INFORMATION SHOWN
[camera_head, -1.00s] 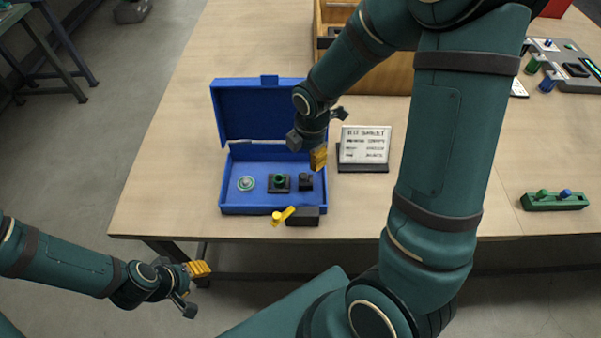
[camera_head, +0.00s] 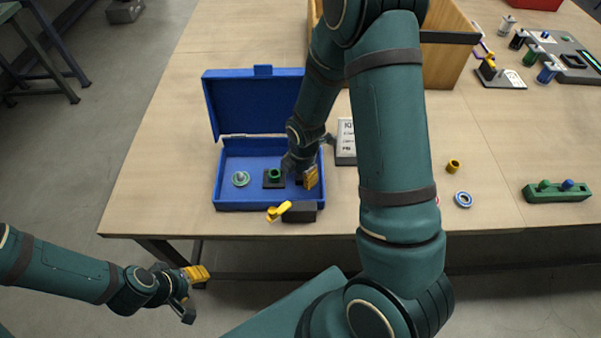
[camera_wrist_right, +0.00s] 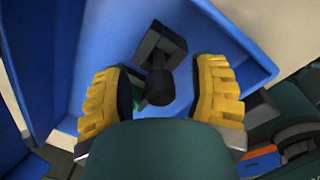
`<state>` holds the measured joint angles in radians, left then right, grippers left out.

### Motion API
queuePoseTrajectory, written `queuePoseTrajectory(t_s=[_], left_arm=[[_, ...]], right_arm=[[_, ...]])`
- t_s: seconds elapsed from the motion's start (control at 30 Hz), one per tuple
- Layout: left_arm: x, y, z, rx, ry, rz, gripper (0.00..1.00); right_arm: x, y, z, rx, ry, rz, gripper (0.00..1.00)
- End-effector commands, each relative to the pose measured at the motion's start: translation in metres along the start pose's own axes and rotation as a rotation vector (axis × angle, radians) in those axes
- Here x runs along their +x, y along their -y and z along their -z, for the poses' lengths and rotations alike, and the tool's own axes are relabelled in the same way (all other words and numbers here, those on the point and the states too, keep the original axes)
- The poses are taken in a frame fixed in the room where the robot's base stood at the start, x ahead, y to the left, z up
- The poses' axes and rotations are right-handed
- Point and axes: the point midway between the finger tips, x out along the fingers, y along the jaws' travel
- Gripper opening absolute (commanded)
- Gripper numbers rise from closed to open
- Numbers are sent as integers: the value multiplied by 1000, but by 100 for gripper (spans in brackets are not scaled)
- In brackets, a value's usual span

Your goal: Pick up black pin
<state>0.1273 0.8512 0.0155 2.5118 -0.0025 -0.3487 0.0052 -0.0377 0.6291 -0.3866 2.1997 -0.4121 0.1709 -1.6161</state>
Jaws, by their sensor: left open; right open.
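A black pin (camera_wrist_right: 158,84) with a round end stands at a dark grey block (camera_wrist_right: 160,45) inside the blue case (camera_head: 232,205). In the head view, my right gripper mostly hides the pin and its block. My right gripper (camera_head: 300,176) is low over the right side of the case. In the right wrist view, its open yellow fingers (camera_wrist_right: 160,95) are on either side of the pin, with gaps visible. My left gripper (camera_head: 193,292) is open and empty, off the table's front left edge.
The case also holds a clear round part (camera_head: 240,179) and a green ring on a dark base (camera_head: 274,175). A black block (camera_head: 300,212) with a yellow lever (camera_head: 278,211) is at its front. Several coloured pegs stand at back right, including a black one (camera_head: 517,39).

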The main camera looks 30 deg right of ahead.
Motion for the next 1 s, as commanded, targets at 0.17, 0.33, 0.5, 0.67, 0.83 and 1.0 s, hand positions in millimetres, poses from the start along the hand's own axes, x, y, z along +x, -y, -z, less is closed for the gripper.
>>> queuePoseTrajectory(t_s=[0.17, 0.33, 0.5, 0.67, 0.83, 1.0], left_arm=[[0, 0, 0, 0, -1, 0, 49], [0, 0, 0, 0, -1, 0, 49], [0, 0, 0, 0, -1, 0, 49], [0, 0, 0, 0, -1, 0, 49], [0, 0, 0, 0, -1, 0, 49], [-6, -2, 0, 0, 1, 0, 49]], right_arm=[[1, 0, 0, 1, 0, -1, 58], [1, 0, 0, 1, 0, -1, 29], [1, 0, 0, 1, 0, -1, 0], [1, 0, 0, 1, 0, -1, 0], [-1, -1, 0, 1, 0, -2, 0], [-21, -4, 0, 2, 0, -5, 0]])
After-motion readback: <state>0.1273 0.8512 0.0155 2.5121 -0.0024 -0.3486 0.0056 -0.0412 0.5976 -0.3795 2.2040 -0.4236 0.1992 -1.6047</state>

AIM
Write out each line of the data exactly; the images should be left out.

REPLY
[camera_head, -1.00s] 
[camera_head, +0.00s] 
[camera_wrist_right, +0.00s] 
`<state>` holds the measured joint angles in radians, left then right, grippers left out.

### Motion API
queuePoseTrajectory, written `queuePoseTrajectory(t_s=[_], left_arm=[[_, ...]], right_arm=[[_, ...]])`
- t_s: seconds elapsed from the motion's start (control at 30 Hz), one per tuple
- Layout: left_arm: x, y, z, rx, ry, rz, gripper (0.00..1.00); right_arm: x, y, z, rx, ry, rz, gripper (0.00..1.00)
- End-effector commands, each relative to the pose measured at the motion's start: translation in metres along the start pose's own axes and rotation as a rotation vector (axis × angle, radians) in those axes
- Here x runs along their +x, y along their -y and z along their -z, for the poses' lengths and rotations alike, and the tool's own axes are relabelled in the same way (all other words and numbers here, those on the point and the states too, keep the original axes)
- The poses are taken in a frame fixed in the room where the robot's base stood at the start, x ahead, y to the left, z up
- The poses' axes and rotations are right-handed
- Point and axes: the point midway between the finger tips, x out along the fingers, y along the jaws' travel
- Gripper opening absolute (commanded)
- Gripper numbers rise from closed to open
- Numbers are sent as integers: the value multiplied by 1000, but by 100 for gripper (spans in brackets are not scaled)
- In brackets, a value's usual span

Your goal: Pick up black pin
<state>0.1273 0.8512 0.0155 2.5118 -0.0025 -0.3487 0.0052 -0.0377 0.6291 -0.3866 2.1997 -0.4121 0.1709 -1.6161</state>
Jaws, by their sensor: left open; right open.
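A black pin (camera_wrist_right: 158,84) with a round end stands at a dark grey block (camera_wrist_right: 160,45) inside the blue case (camera_head: 232,205). In the head view, my right gripper mostly hides the pin and its block. My right gripper (camera_head: 300,176) is low over the right side of the case. In the right wrist view, its open yellow fingers (camera_wrist_right: 160,95) are on either side of the pin, with gaps visible. My left gripper (camera_head: 193,292) is open and empty, off the table's front left edge.
The case also holds a clear round part (camera_head: 240,179) and a green ring on a dark base (camera_head: 274,175). A black block (camera_head: 300,212) with a yellow lever (camera_head: 278,211) is at its front. Several coloured pegs stand at back right, including a black one (camera_head: 517,39).

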The main camera looks 30 deg right of ahead.
Motion for the next 1 s, as commanded, targets at 0.17, 0.33, 0.5, 0.67, 0.83 and 1.0 s, hand positions in millimetres, poses from the start along the hand's own axes, x, y, z along +x, -y, -z, less is closed for the gripper.
>>> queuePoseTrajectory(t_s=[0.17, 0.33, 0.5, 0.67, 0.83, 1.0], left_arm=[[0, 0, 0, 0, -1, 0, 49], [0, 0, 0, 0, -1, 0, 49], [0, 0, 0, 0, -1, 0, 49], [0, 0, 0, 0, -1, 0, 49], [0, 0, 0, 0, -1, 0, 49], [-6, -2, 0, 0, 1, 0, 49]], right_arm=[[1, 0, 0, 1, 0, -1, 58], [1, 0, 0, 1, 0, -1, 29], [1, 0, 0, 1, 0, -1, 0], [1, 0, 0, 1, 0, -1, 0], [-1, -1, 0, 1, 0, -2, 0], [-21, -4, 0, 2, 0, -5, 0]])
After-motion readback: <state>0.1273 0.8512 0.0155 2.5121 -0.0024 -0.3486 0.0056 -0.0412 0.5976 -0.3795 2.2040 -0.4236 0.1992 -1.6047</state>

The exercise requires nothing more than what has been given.